有位作家回忆鲁迅谈天时幽默的样子,真的有趣。鲁迅说笑话的时候,自己并不笑。他嘲笑别人的同时,也嘲笑了自己。这是一些研究者也看到的。一个忧郁的作家,一般不会幽默。苏曼殊、郁达夫、丁玲都是。林语堂大谈幽默,可是在鲁迅看来,就缺少幽默的因素。懂幽默的人是不太谈幽默的,正像会水的人鲜谈游泳规律一样。鲁迅常常是这样的:在冷冷地看人看世后,不都把自己依偎在对象世界上,而是竦身一摇,跳到外旁,看自己的可笑。这种审视的转身,就有了距离感,一种幽默的美也出来了。可是在他看来,这是一种人生态度,一旦炫耀这种态度,就有自恋的一面了。
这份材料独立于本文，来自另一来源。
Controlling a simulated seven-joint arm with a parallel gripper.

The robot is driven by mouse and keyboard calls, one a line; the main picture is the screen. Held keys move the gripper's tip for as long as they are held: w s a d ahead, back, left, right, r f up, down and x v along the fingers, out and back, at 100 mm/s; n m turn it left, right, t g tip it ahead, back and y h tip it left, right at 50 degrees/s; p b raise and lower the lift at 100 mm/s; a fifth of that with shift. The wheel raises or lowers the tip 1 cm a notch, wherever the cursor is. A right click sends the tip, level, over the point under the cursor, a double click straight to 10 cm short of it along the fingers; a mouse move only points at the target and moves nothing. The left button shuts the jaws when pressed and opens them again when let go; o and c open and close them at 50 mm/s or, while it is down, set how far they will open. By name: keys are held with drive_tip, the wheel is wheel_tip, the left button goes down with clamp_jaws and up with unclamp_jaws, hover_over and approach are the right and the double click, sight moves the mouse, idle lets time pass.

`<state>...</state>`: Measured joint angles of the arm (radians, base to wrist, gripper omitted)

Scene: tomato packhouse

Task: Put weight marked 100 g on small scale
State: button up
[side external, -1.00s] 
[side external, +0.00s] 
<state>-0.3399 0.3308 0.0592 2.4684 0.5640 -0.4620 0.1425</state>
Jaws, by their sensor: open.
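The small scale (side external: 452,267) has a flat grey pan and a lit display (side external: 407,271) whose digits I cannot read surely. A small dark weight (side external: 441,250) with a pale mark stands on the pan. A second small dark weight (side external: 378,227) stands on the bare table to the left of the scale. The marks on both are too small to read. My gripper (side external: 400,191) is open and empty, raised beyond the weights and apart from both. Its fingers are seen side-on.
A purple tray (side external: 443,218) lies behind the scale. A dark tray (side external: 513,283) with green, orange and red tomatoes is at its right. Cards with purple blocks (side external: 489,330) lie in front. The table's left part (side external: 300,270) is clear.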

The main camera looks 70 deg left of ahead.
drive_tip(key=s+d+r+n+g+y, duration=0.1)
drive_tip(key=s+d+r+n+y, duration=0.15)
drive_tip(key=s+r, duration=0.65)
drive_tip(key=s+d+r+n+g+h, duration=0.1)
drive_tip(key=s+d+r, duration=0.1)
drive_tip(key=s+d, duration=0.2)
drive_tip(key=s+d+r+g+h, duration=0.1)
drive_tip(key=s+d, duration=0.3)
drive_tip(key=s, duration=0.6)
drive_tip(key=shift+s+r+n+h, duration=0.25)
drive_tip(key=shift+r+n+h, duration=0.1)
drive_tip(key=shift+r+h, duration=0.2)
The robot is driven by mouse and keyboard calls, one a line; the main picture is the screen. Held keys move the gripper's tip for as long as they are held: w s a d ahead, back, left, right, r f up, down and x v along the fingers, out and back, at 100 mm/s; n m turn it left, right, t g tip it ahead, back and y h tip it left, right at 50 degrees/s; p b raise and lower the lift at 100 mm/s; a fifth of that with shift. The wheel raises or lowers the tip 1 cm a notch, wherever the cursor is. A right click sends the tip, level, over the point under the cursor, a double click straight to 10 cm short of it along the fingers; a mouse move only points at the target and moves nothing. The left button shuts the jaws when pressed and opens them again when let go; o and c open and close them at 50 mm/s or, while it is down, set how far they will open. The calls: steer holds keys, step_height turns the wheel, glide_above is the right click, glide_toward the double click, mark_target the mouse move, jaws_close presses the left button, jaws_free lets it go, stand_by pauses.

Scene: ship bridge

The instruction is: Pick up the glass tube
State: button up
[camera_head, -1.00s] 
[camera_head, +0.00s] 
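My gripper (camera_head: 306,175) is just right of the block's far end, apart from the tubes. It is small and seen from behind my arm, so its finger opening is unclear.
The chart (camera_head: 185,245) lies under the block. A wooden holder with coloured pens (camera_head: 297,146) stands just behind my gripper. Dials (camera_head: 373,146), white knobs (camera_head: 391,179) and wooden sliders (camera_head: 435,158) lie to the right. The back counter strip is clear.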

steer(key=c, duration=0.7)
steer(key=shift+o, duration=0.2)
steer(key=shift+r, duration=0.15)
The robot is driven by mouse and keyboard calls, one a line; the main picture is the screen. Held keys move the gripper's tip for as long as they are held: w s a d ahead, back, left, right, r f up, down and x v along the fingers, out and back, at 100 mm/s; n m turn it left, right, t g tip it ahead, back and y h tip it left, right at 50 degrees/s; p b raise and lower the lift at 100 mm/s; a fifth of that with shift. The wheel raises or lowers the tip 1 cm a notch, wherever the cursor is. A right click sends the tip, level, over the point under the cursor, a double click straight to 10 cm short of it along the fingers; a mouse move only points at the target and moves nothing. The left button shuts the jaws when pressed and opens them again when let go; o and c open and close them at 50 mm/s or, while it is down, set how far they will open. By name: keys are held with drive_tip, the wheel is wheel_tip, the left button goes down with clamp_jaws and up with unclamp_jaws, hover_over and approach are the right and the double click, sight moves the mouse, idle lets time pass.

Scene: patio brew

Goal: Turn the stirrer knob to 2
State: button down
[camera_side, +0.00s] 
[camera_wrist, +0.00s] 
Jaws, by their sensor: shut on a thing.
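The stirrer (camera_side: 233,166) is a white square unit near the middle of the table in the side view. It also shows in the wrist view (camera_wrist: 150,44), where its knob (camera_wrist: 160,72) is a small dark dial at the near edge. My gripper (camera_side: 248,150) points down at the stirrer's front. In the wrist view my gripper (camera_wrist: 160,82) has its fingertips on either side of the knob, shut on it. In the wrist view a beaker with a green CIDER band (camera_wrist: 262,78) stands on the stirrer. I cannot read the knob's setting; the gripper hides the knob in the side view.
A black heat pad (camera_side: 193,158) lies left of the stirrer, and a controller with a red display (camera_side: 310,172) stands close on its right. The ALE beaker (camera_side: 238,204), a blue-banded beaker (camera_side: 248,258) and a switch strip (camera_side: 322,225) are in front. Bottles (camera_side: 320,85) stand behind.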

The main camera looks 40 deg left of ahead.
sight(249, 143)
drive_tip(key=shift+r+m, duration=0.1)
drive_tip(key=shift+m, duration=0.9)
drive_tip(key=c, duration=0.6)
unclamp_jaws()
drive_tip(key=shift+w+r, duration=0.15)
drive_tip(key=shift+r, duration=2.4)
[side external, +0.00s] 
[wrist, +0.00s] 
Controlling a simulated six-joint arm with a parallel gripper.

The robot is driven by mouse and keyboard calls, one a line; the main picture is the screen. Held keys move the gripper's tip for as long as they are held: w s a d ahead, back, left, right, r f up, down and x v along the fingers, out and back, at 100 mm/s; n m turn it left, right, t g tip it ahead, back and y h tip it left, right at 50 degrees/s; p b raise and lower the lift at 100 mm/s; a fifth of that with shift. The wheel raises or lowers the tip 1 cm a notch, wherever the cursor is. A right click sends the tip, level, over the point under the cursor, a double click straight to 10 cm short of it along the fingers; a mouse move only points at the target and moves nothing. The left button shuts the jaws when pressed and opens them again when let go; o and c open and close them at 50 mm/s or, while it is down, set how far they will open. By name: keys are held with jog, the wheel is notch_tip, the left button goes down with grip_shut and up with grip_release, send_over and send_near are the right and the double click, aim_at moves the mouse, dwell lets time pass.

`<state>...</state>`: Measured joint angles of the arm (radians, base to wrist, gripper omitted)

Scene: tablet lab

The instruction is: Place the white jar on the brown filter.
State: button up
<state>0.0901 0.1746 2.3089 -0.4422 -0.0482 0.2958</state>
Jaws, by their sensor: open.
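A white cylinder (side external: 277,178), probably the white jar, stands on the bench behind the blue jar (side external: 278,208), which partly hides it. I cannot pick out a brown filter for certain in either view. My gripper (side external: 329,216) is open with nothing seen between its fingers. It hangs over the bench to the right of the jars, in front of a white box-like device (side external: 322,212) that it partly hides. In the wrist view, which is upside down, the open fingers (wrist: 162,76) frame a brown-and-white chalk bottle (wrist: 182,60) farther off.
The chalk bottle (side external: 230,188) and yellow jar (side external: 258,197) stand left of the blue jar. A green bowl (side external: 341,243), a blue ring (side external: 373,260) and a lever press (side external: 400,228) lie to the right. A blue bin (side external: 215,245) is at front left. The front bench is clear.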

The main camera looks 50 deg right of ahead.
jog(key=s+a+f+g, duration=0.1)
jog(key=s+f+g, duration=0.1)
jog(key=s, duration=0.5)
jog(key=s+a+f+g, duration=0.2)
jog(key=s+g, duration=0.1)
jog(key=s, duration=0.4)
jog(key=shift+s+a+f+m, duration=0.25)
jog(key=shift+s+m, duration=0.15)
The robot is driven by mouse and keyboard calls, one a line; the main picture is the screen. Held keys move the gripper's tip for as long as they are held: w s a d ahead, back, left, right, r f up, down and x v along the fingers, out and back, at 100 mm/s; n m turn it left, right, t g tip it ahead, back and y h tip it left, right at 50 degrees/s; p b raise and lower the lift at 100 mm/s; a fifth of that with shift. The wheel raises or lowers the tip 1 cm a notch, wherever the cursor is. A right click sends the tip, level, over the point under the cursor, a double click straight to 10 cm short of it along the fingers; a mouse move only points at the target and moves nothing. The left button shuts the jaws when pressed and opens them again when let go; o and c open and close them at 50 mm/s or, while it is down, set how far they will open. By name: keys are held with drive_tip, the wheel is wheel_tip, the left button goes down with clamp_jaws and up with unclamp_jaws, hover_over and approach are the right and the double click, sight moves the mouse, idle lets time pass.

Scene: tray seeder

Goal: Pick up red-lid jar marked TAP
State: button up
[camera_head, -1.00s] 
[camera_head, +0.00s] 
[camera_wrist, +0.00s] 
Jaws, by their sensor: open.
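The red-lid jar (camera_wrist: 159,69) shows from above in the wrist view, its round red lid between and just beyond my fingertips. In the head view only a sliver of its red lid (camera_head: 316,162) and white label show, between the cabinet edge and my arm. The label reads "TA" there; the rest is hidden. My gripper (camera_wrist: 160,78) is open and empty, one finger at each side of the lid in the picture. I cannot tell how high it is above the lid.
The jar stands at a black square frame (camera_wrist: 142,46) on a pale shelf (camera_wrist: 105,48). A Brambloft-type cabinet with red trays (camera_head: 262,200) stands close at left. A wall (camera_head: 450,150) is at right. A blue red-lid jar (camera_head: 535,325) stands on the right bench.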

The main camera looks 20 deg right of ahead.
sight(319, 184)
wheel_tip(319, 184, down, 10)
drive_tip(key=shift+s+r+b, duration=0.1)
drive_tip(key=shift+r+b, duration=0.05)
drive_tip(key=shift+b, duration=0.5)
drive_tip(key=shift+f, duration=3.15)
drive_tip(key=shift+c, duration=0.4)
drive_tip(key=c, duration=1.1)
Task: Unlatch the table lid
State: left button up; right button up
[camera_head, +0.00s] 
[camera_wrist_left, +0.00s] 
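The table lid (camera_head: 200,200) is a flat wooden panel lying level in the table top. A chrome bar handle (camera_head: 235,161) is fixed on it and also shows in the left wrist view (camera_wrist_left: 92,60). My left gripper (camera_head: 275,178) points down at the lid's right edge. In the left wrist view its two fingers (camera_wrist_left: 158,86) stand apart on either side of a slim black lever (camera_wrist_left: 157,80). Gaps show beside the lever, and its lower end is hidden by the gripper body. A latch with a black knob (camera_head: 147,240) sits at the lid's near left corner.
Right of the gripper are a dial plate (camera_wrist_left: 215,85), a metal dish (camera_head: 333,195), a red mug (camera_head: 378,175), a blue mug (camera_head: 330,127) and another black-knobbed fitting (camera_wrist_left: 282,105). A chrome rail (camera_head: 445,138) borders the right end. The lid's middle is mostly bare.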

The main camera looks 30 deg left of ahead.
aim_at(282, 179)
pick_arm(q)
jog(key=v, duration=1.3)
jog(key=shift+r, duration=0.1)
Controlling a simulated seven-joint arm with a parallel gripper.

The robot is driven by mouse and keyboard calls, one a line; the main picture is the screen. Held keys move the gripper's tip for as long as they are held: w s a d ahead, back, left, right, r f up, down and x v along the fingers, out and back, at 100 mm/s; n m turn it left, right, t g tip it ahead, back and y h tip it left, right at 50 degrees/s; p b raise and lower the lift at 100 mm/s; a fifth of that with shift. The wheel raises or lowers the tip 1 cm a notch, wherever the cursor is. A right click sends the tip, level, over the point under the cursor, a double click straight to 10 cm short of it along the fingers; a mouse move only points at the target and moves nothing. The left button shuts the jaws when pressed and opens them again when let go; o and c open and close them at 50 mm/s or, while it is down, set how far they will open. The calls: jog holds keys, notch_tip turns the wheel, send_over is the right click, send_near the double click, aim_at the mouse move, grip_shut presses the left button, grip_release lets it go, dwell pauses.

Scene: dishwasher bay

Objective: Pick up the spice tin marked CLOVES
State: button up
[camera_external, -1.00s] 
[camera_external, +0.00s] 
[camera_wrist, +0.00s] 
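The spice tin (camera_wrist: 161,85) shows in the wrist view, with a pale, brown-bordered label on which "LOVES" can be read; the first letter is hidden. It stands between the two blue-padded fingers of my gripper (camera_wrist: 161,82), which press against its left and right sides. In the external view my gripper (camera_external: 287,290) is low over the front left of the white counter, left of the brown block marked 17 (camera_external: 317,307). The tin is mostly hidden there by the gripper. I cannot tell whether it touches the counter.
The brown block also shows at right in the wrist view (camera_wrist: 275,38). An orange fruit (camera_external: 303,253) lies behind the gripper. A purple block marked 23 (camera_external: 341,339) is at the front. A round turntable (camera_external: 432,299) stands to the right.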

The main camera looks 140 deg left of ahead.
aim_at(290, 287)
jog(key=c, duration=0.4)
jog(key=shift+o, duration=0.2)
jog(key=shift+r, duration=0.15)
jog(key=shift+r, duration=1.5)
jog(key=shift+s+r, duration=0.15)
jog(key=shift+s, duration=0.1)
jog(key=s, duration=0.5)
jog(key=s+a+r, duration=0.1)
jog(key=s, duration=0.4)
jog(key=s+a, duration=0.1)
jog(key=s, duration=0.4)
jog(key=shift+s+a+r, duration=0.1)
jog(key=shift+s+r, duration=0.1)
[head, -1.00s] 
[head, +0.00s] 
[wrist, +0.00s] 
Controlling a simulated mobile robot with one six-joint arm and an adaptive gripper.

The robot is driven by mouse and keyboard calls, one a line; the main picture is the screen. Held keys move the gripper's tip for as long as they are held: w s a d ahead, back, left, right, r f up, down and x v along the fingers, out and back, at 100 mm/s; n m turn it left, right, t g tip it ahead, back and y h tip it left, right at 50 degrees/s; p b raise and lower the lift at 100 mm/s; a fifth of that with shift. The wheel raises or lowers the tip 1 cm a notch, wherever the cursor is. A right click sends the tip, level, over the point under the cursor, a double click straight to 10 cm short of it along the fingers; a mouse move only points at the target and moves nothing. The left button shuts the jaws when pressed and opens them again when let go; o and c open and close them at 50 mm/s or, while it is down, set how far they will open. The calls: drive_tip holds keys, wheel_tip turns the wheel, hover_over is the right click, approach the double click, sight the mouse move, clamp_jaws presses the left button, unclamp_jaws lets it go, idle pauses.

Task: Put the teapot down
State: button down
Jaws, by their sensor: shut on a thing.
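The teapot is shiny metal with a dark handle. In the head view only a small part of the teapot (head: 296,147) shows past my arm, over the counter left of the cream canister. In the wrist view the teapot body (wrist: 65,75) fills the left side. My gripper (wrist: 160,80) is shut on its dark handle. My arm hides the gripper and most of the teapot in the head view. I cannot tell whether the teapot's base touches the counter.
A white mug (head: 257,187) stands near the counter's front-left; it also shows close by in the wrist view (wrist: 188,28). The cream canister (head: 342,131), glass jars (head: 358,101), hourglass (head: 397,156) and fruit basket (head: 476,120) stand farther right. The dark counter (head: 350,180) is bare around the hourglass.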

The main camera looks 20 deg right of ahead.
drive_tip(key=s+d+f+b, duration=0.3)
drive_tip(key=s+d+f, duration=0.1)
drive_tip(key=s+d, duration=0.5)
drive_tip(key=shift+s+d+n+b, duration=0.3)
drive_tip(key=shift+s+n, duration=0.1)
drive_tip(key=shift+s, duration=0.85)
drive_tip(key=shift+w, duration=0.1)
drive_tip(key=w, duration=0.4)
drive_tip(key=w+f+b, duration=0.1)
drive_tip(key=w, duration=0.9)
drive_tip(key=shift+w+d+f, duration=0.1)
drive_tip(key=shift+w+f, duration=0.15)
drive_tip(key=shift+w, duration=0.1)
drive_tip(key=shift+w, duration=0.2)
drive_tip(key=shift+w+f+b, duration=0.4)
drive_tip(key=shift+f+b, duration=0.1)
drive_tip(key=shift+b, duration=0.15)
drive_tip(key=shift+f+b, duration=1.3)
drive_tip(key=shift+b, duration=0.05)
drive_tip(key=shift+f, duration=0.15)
他其实是有一点戏仿的本领的,要不不会去译介果戈理、夏目漱石这样幽默感强的作家的作品。在悲慨之气的背后,有幽默反讽的意味在,便使其有了一种精神的狂欢。他在面对敌手时,有刀笔吏的峻急,也多果戈理式的反诘。下笔有种归谬意味,读者在忍俊不禁中有了顿悟。
一是笔法的幽默。他激愤的时候很多,一般很少说笑话。只是在清闲的时候,有一点闲笔,偶尔开一点玩笑。晚年回忆自己的写作生活和人生态度时,就有一点轻松的嬉戏。《〈集外集〉序言》云:
我佩服会用施刀计的老将黄汉升,但我爱莽撞的不顾利害而终于被部下偷了头去的张翼德;我却又憎恶张翼德型的不问青红皂白,抡板斧“排头砍去”的李逵,我因此喜欢张顺的将他诱进水里去,淹得他两眼翻白。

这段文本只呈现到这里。